INFORMATION SUPPLIED:
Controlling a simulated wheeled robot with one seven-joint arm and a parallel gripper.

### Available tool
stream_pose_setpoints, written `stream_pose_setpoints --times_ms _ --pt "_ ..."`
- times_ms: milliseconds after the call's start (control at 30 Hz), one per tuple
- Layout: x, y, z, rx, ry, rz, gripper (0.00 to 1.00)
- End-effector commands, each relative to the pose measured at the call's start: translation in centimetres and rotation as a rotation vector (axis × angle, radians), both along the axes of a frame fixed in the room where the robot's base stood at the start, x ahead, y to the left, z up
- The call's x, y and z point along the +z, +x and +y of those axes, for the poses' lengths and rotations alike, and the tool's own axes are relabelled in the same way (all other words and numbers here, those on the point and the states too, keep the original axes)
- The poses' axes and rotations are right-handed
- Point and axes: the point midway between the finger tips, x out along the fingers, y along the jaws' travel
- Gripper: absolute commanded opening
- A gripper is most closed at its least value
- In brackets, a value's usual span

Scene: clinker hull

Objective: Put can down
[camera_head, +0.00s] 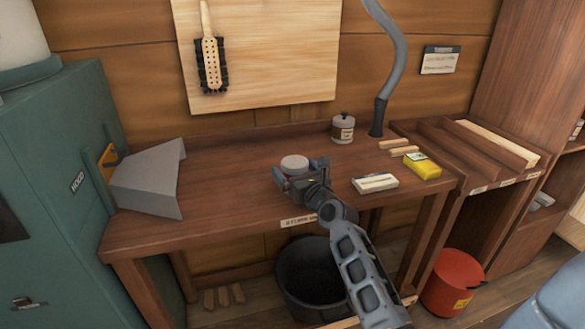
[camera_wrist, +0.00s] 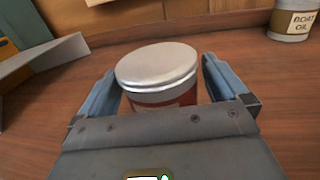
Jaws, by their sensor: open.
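A can (camera_wrist: 156,70) with a pale metal lid and a reddish body stands upright on the wooden workbench (camera_head: 225,205). In the head view only the can's round lid (camera_head: 294,163) shows clearly, as my gripper hides the rest. My gripper (camera_wrist: 158,85) is open, with one blue-grey finger on each side of the can. A gap shows between the can and the right finger; the left finger is close to the can, and I cannot tell if it touches. The can's base is hidden behind my gripper in the wrist view.
A boat oil container (camera_head: 343,128) stands at the bench's back. A white box (camera_head: 375,183) and a yellow pack (camera_head: 422,165) lie to the right. A grey angular hood (camera_head: 150,180) stands at the left, and a grey hose (camera_head: 379,116) rises behind. The bench is clear left of the can.

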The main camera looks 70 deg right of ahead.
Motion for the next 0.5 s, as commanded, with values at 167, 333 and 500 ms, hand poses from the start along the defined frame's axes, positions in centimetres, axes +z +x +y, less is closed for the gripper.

EXERCISE DESCRIPTION:
Give the data again exactly as written, with all pictures left out.

SOLUTION TO THIS EXERCISE:
Controlling a simulated wheeled robot with one seven-joint arm and a parallel gripper.

### Available tool
stream_pose_setpoints, written `stream_pose_setpoints --times_ms _ --pt "_ ..."`
- times_ms: milliseconds after the call's start (control at 30 Hz), one per tuple
- Layout: x, y, z, rx, ry, rz, gripper (0.00 to 1.00)
- End-effector commands, each relative to the pose measured at the call's start: translation in centimetres and rotation as a rotation vector (axis × angle, radians), both along the axes of a frame fixed in the room where the robot's base stood at the start, x ahead, y to the left, z up
- The call's x, y and z point along the +z, +x and +y of those axes, for the poses' lengths and rotations alike, and the tool's own axes are relabelled in the same way (all other words and numbers here, those on the point and the states too, keep the original axes)
- The poses' axes and rotations are right-handed
- Point and axes: the point midway between the finger tips, x out along the fingers, y along the jaws' travel
- Gripper: absolute commanded opening
- A gripper is most closed at its least value
- In brackets, a value's usual span

Scene: clinker hull

Objective: Put can down
[camera_head, +0.00s] 
[camera_wrist, +0.00s] 
Jaws, by their sensor: open.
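A can (camera_wrist: 156,70) with a pale metal lid and a reddish body stands upright on the wooden workbench (camera_head: 225,205). In the head view only the can's round lid (camera_head: 294,163) shows clearly, as my gripper hides the rest. My gripper (camera_wrist: 158,85) is open, with one blue-grey finger on each side of the can. A gap shows between the can and the right finger; the left finger is close to the can, and I cannot tell if it touches. The can's base is hidden behind my gripper in the wrist view.
A boat oil container (camera_head: 343,128) stands at the bench's back. A white box (camera_head: 375,183) and a yellow pack (camera_head: 422,165) lie to the right. A grey angular hood (camera_head: 150,180) stands at the left, and a grey hose (camera_head: 379,116) rises behind. The bench is clear left of the can.

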The main camera looks 70 deg right of ahead.
Motion for the next 0.5 s, as commanded, with values at 167, 333 and 500 ms, hand poses from the start along the defined frame's axes, positions in centimetres, axes +z +x +y, less is closed for the gripper.

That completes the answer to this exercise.